The Paradox of Stability: Why the Sunni Bloc Fears a Secular Tehran
- avi7845
- 1 day ago
- 3 min read
January 24, 2026
By Avi Drori
For decades, the geopolitical narrative of the Middle East has been defined by the "Great Divide"—a Manichean struggle between a revolutionary Shiite Iran and a status-quo Sunni bloc led by Saudi Arabia and Egypt. To Western observers, the solution seems intuitive: the fall of the Islamic Republic would remove the region’s primary "spoiler," paving the way for a liberal, secular Iran that would naturally align with the U.S., Israel, and India.
Yet, as the streets of Tehran once again swell with calls for change in early 2026, a curious silence has fallen over Riyadh, Cairo, and Ankara. Far from cheering for the collapse of their greatest rival, the Sunni powers are viewing the prospect of a post-clerical Iran with profound, and perhaps surprising, trepidation.
The Myth of the Manageable Rival
The reality is that for the established Sunni powers, the current Iranian regime is a known quantity. Despite its bellicose rhetoric, the Islamic Republic’s behavior is predictable, constrained by sanctions, and—most importantly—parochial. By framing its influence through a Shiite revolutionary lens, the regime inherently limits its appeal. Its "Shiite Crescent" is a strategic threat, but it is also a ceiling.
A secular, nationalist Iran would have no such limitations. A Tehran that sheds its clerical robes would not simply become a "Western ally"; it would re-emerge as a civilizational powerhouse with the potential to overshadow every neighbor.
The Threat of a New "Persian-Israeli" Alliance
The most disruptive element of a secular Iran is the potential for a "natural" alliance between Tehran and Jerusalem. Before 1979, the "Periphery Doctrine" saw Israel and Iran as strategic partners against a hostile Arab core. The return of this axis—complemented by deepening ties with India and the U.S.—would effectively end the era of Sunni hegemony in Middle Eastern diplomacy.
For Saudi Arabia and Egypt: A pro-Western, secular Iran would likely become the primary regional partner for Washington, relegating the "oil-for-security" pacts and Suez-centric strategies to secondary status.
For the Turkey-Qatar-Pakistan Axis: These nations have carved out a niche by positioning themselves as "mediators" or "alternative poles" to Iranian influence. A secular Iran would likely challenge Turkish influence in the Caucasus and Central Asia, while rendering Pakistan’s "strategic depth" argument obsolete.
The Chaos of Collapse
Beyond the long-term shifts in power, there is the immediate "Fear of the Void." The fall of the Assad regime in late 2024 and the subsequent instability in the Levant have taught regional capitals a bitter lesson: regime change is rarely a clean break.
Sunni leaders fear that a collapsing Iranian state would ignite separatist movements—from the Kurds in the west to the Balochs in the east—spilling over borders into Turkey and Pakistan.
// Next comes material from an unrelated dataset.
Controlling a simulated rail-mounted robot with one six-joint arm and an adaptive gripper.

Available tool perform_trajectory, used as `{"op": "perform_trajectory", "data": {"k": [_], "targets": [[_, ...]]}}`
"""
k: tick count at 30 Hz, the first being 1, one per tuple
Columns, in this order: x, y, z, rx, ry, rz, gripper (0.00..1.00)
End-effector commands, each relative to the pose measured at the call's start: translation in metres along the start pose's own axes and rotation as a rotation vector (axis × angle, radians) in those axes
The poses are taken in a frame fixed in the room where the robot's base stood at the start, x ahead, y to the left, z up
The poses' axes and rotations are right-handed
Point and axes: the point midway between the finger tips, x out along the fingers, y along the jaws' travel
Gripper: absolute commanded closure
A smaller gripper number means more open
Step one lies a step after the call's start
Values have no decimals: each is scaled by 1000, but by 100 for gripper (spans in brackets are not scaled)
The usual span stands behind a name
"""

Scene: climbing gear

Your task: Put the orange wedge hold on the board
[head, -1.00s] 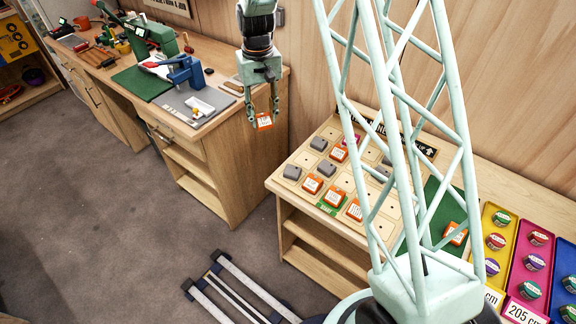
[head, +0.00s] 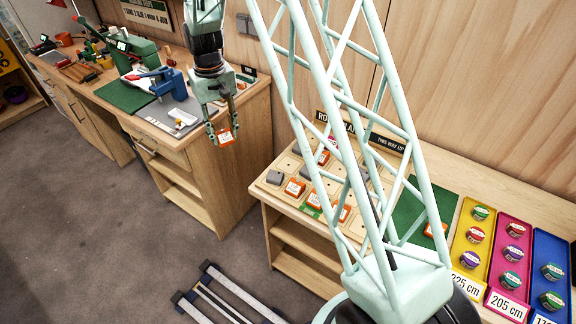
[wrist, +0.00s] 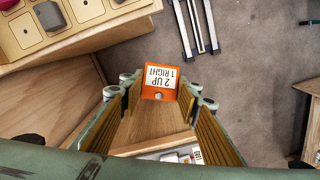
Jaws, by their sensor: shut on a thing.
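My gripper (head: 223,135) is shut on an orange wedge hold (head: 226,137) and holds it in the air, left of the board. In the wrist view the hold (wrist: 160,80) sits between the fingertips, and its white label reads "2 UP 1 RIGHT". The pale wooden board (head: 290,163) carries grey and orange holds, with bare places between them. My mast covers part of it in the head view. The board's corner also shows at the upper left of the wrist view (wrist: 88,10).
A workbench (head: 190,132) with tools stands left of the board. Right of the board are a green mat (head: 408,212) with another orange hold (head: 436,230), and yellow, pink and blue trays of round pieces. A rail (head: 225,290) runs along the open floor.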

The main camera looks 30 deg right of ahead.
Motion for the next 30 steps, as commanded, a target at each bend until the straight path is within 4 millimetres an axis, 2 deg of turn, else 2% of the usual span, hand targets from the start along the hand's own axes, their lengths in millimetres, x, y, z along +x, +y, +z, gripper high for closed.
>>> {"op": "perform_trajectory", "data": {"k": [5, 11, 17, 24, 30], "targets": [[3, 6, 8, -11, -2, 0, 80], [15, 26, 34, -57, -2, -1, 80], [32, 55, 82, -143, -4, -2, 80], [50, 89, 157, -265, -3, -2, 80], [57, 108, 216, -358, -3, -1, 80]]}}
The "chaos of democracy" is, in the eyes of absolute monarchies and military-backed presidencies, a far greater contagion than the "stability of the status quo."
Conclusion: Better the Devil You Know
The Sunni powers are not "pro-Ayatollah"; they are "pro-stability." They have spent decades building a regional order predicated on the containment of a specific, clerical threat. A secular Iran would not just be a new player; it would be a new game entirely—one that promises to expose the demographic and economic weaknesses of the traditional Sunni core. An emerging non-Sunni power in the Middle East will be the foundation of a greater non-Sunni alliannce built on a natural alliance between Israel and Iran.
In the high-stakes poker of Middle Eastern geopolitics, the Sunni bloc is realizing that while the Islamic Republic is an enemy, a secular Iranian-Israeli superpower might just be a nightmare.